Following a strong first -half, large banks in the UAE anticipate further improvement in their net interest margins over the course of 2022. FAB saw its NIM improve in the first quarter to 1.34 per cent from the year-ago 1.21 per cent, while Emirates NBD Bank’s NIM grew to 2.58 per cent from 2.46 per cent on the back of an improved loan and deposit mix, according to S&P Global Market Intelligence data. NIM is a profitability measure that compares interest generated from loans with that paid out on deposits.

In the Forbes list, Qatar’s QNB Group tops with $300.3 billion in total assets for the second consecutive year. The UAE’s FAB, Saudi’s Al Rajhi Bank, and Saudi National Bank follow in a three-way tie for second place.
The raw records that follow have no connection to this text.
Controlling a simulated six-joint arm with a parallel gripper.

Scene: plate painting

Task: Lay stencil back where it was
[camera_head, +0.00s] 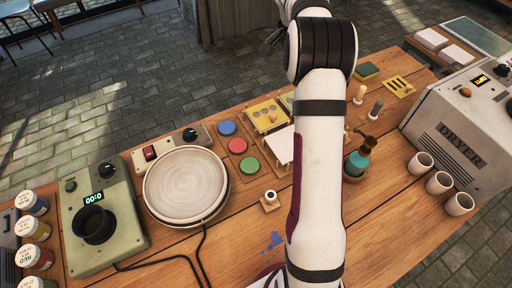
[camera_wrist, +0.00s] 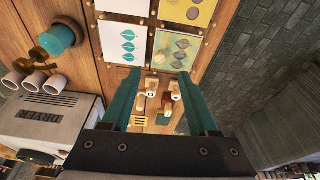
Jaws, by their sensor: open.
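My gripper (camera_wrist: 158,72) is open, its two teal fingers spread with nothing visible between them. In the wrist view a yellow stencil with leaf-shaped cutouts (camera_wrist: 172,50) lies flat on the table just beyond the fingertips; its gap to them cannot be told. A yellow stencil with round cutouts (camera_wrist: 187,10) lies beside it, with small wooden pegs around; it also shows in the head view (camera_head: 266,112). A white card with teal leaves (camera_wrist: 125,43) lies to the left of the leaf stencil.
Stamps (camera_wrist: 172,87) and a yellow slotted plate (camera_wrist: 140,123) stand near the fingers. A teal bottle (camera_head: 356,166), several cups (camera_head: 439,184) and the dryer (camera_head: 465,130) are to the right. A pale plate (camera_head: 185,183) sits on the turntable at left.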

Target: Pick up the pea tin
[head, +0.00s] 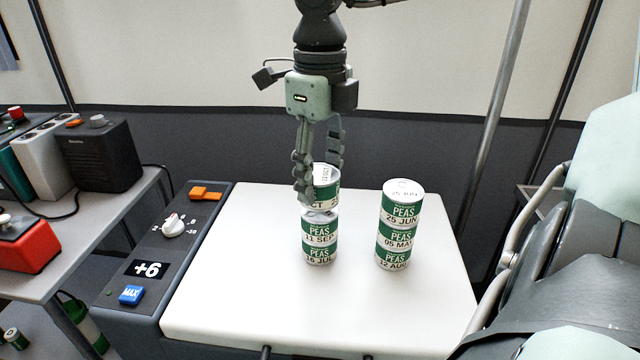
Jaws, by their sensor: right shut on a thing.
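My right gripper (319,188) points down, its fingers shut around a green and white pea tin (325,188). Part of its label is hidden by a finger; "CT" shows. The held tin is at the top of the left stack, slightly tilted and set a little to the right of the tin under it. Below are a tin marked 11 SEP (320,232) and one marked 16 JUL (319,256). The right stack holds tins marked 25 JUN (402,208), 05 MAY (396,239) and 12 AUG (393,261). My left gripper is not in view.
The stacks stand on a white tabletop (240,290), clear at the front and left. A dark control panel (150,250) with a knob, a blue MAX button and a +6 display borders its left. A side table (90,225) holds a black box (100,157) and a red device (25,245).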

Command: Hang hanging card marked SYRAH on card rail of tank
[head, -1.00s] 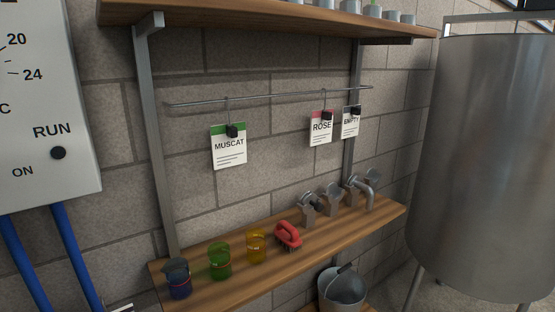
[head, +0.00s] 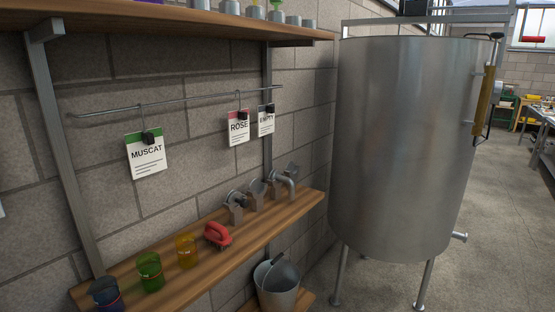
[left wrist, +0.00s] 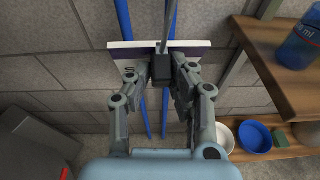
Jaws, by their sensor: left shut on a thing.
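In the left wrist view my left gripper (left wrist: 162,75) is shut on the black block of a hanging card (left wrist: 122,46). The card is white with a dark purple strip and is seen nearly edge-on, so its lettering cannot be read. A thin grey hook stem (left wrist: 168,20) rises from the block. In the head view the large steel tank (head: 400,150) stands on legs right of centre. A grey bar (head: 425,19) runs above its top; I cannot tell whether it is the card rail. Neither gripper shows in the head view.
A wall rail (head: 190,101) holds cards marked MUSCAT (head: 147,162), ROSE (head: 238,133) and EMPTY (head: 266,125). A bucket (head: 277,287) stands lower. Open floor (head: 495,220) lies right of the tank.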

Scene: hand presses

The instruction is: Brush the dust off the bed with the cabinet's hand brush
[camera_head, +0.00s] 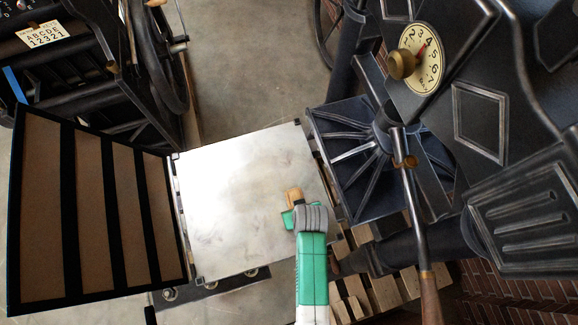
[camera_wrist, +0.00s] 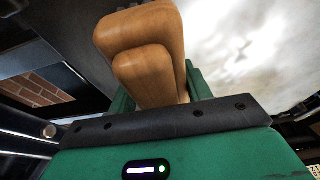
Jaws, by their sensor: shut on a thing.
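The bed (camera_head: 225,200) is a flat pale metal plate in the middle of the head view, with faint greyish smudges on its surface. It also shows as a bright, blotchy surface in the wrist view (camera_wrist: 250,50). My gripper (camera_head: 293,212) is over the right part of the bed, shut on the hand brush. The brush's tan wooden body (camera_head: 294,194) sticks out past the fingers, and it fills the middle of the wrist view (camera_wrist: 148,60). Its bristles are hidden, so I cannot tell whether they touch the bed.
A hinged frame with brown panels (camera_head: 93,210) stands open left of the bed. The black press (camera_head: 370,140), with a numbered dial (camera_head: 425,62) and a long wood-ended lever (camera_head: 415,220), is close on the right. Another machine (camera_head: 100,60) stands at the upper left.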

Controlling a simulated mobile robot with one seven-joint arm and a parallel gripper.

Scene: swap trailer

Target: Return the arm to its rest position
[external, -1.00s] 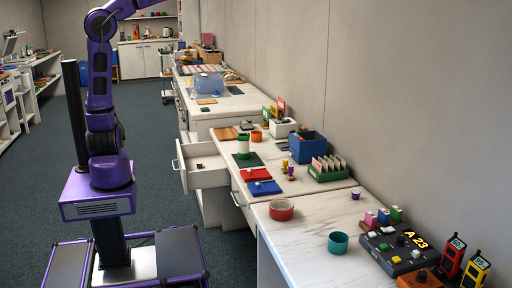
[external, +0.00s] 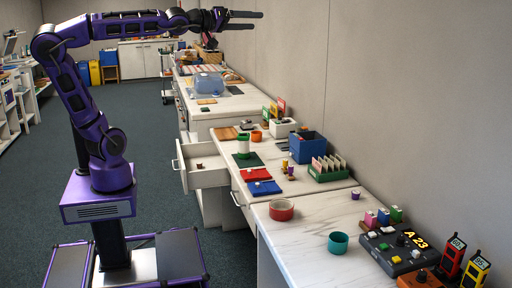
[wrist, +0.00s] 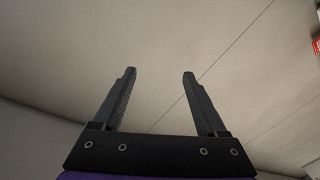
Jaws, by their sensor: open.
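My purple arm is raised in the external view, bent at its elbow at upper left, with its forearm reaching level to the right. My gripper (external: 258,20) is at the top of the picture, high above the counters, its two dark fingers pointing right. In the wrist view my gripper (wrist: 160,75) shows two fingers spread apart with nothing between them. The gripper touches nothing.
An open drawer (external: 207,178) juts out from the white counter (external: 318,216). A red bowl (external: 281,210), a teal bowl (external: 338,243) and a blue bin (external: 306,148) stand on it. Beige wall (external: 385,90) runs along the right. Floor beside my base is clear.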

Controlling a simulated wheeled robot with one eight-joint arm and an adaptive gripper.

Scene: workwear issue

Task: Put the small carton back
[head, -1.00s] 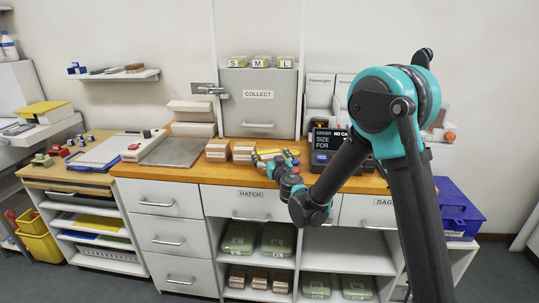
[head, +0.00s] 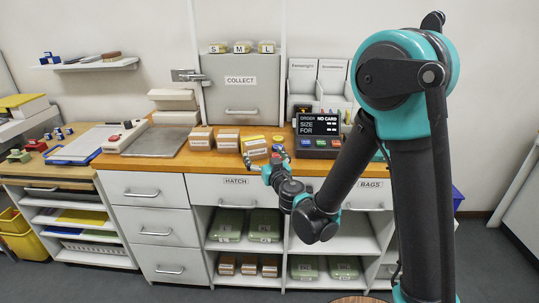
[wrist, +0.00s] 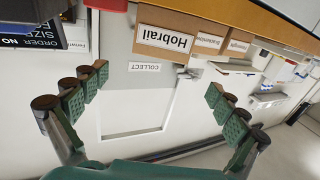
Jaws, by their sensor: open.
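Several small brown cartons with white labels are in view. Three stand in a row on the wooden counter: a left one (head: 201,138), a middle one (head: 228,140) and a right one (head: 255,148). In the wrist view, which is upside down, the nearest is labelled Hobrail (wrist: 168,38); two smaller-looking ones (wrist: 208,42) (wrist: 238,47) stand beyond it. My gripper (head: 266,163) is at the counter's front edge, just in front of the right carton. In the wrist view my gripper (wrist: 157,95) is open and empty, its fingers apart from the Hobrail carton.
More cartons (head: 248,266) stand on the low shelf, below green packs (head: 229,225). A grey COLLECT hatch (head: 240,92) stands behind the counter. A dark order display (head: 318,129) is right of the cartons. A grey plate (head: 153,142) lies left of them.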

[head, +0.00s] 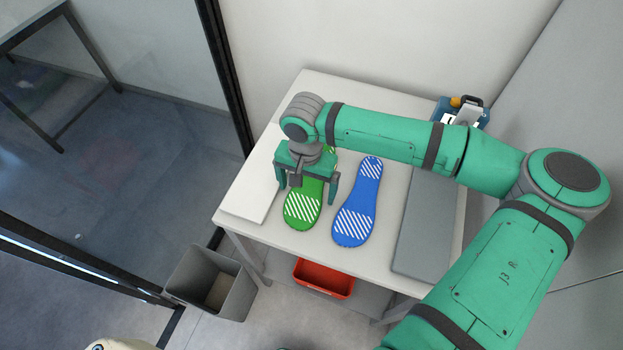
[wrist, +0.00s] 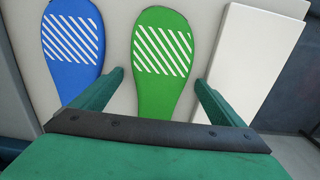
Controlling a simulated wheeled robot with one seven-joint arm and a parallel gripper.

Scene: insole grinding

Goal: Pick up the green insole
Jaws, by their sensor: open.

Emirates NBD rounds up the top five. Together, these five amassed $16.8 billion in 2021 profits, constituting 49 per cent of the aggregate profits of the 30 banks on the list.

Fitch Ratings expects higher oil prices and rising interest rates to lead to strengthening profitability for Saudi and UAE banks in 2022–2023. Fitch calculates that a 200bp increase in interest rates would boost Fitch-rated Saudi banks’ operating profit by 14 per cent, and their operating profit/risk-weighted assets ratio by 50bp, on average, based on the banks’ 2021 interest-rate sensitivities. For Fitch-rated UAE banks, the respective figures are 11 per cent and 40bp.

During the last monetary tightening cycle in 2015–2018, the average net interest margin (NIM) for Fitch-rated UAE banks contracted by 50bp, due to tight liquidity conditions. However, liquidity conditions are considerably more favourable this time, underpinned by the higher oil prices, and we therefore expect UAE banks’ NIMs to widen in 2022–2023.

“We expect Saudi banks’ funding costs will ease due to SAR50 billion of liquidity injections from the Central Bank of Saudi Arabia in June 2022, with more likely to follow to support strong loan growth. UAE liquidity conditions are more supportive, helped by modest loan growth. The contrast in liquidity conditions is illustrated by the sector loan-to-deposit ratios, with the Saudi ratio at its highest level for at least 15 years and the UAE ratio at its lowest level for more than a decade,” the rating agency said.